4. A liquid spill device arrangement for use in a closed liquid transfer system from a sender facility to a tanker vessel comprising
a tanker vessel having multiple tanks for containment of liquid with a common boundary between said tanks, said tanker vessel for receiving liquid from the sender facility and for transfer of gas/vapor from the tanker vessel to the sender facility, a pressure relief means for venting gas/vapor at a selected relief pressure from the tanker vessel to atmosphere, said tanks having an opening therein near their tops in proximity to said common boundary, a closed trunk connecting said tanks through said opening and allowing liquid to flow from one tank to another, a liquid spill device mounted to said trunk in communication with said tanks, said spill device for opening at a pressure allowing overfill liquid to flow from containment in said tanks to prevent exceeding their structural design pressure, said liquid spill device opening at a pressure equal to or greater than said selected gas/vapor relief pressure of the tanker vessel.

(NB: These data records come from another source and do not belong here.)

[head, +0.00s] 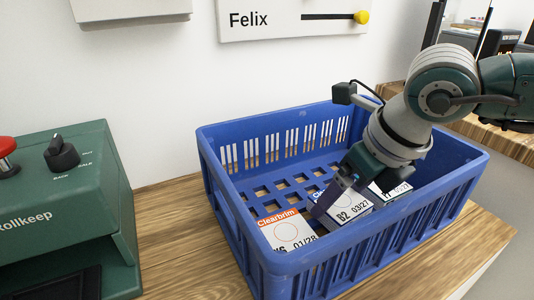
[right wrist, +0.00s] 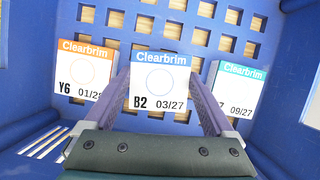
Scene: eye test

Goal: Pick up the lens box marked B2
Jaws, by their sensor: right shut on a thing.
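The lens box marked B2 (right wrist: 158,84) has a white face with a blue Clearbrim band and the date 03/27. In the right wrist view it sits between the two fingers of my right gripper (right wrist: 160,100), which is shut on it. In the head view the B2 box (head: 348,212) shows inside the blue crate (head: 283,264), partly covered by my right gripper (head: 335,195). I cannot tell whether the box touches the crate floor. My left gripper is not in view.
An orange-banded box marked Y6 (right wrist: 84,72) lies left of B2, and a teal-banded box (right wrist: 236,92) lies right of it, both in the crate. The crate walls surround my gripper. A green machine (head: 60,215) stands on the wooden table (head: 170,225) at left.

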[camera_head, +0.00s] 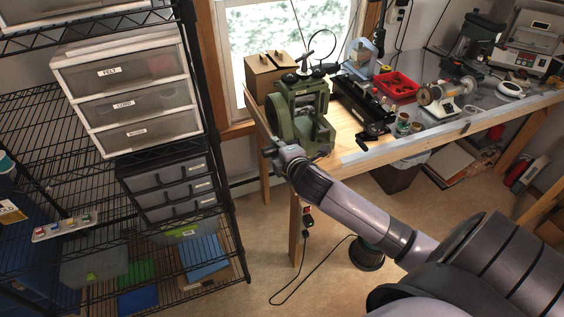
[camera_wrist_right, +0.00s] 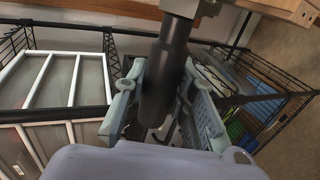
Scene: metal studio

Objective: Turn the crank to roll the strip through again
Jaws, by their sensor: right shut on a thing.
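The green rolling mill (camera_head: 318,128) stands at the left end of the wooden workbench. My right gripper (camera_head: 272,153) is at the mill's near left side, at the bench's left end. In the right wrist view, its pale blue-grey fingers (camera_wrist_right: 163,108) are shut around a dark cylindrical crank handle (camera_wrist_right: 158,82), one finger on each side. The handle's upper end meets a grey metal piece (camera_wrist_right: 188,6). In the head view the handle is mostly hidden by the gripper. I cannot make out the strip in either view. My left gripper is not in view.
A black wire shelf rack (camera_head: 222,160) with white drawers (camera_head: 135,100) stands close left of the gripper. A red tray (camera_head: 398,88) and a small motor tool (camera_head: 440,98) are on the bench. A cable (camera_head: 305,275) lies on the open floor.

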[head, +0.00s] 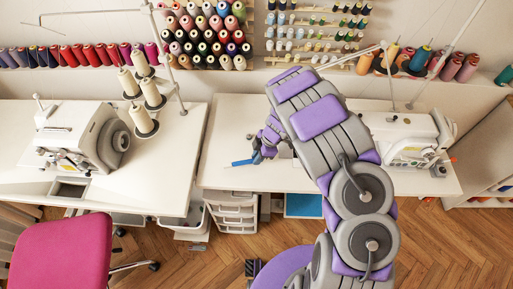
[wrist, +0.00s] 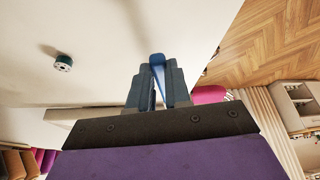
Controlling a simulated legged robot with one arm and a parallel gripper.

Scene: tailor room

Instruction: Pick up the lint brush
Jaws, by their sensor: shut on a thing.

1. A liquid spill device arrangement for use in a closed liquid transfer system from a sender facility to a receiver vessel comprising
a receiver vessel having multiple tanks for containment of liquid with a common boundary between said tanks, said receiving vessel for receiving liquid from the sender facility and for transfer of gas/vapor from the receiver vessel to the sender facility, a pressure relief means for venting gas/vapor at a selected relief pressure from the receiver vessel to atmosphere, said tanks having an opening therein near their tops in proximity to said common boundary, a closed trunk connecting said tanks through said opening and allowing liquid to flow from one tank to another, a liquid spill device mounted to said trunk in communication with said tanks, said spill device for opening at a pressure allowing overfill liquid to flow from containment in said tanks to prevent exceeding their structural design pressure, said liquid spill device opening at a pressure equal to or greater than said selected gas/vapor relief pressure of the receiver vessel.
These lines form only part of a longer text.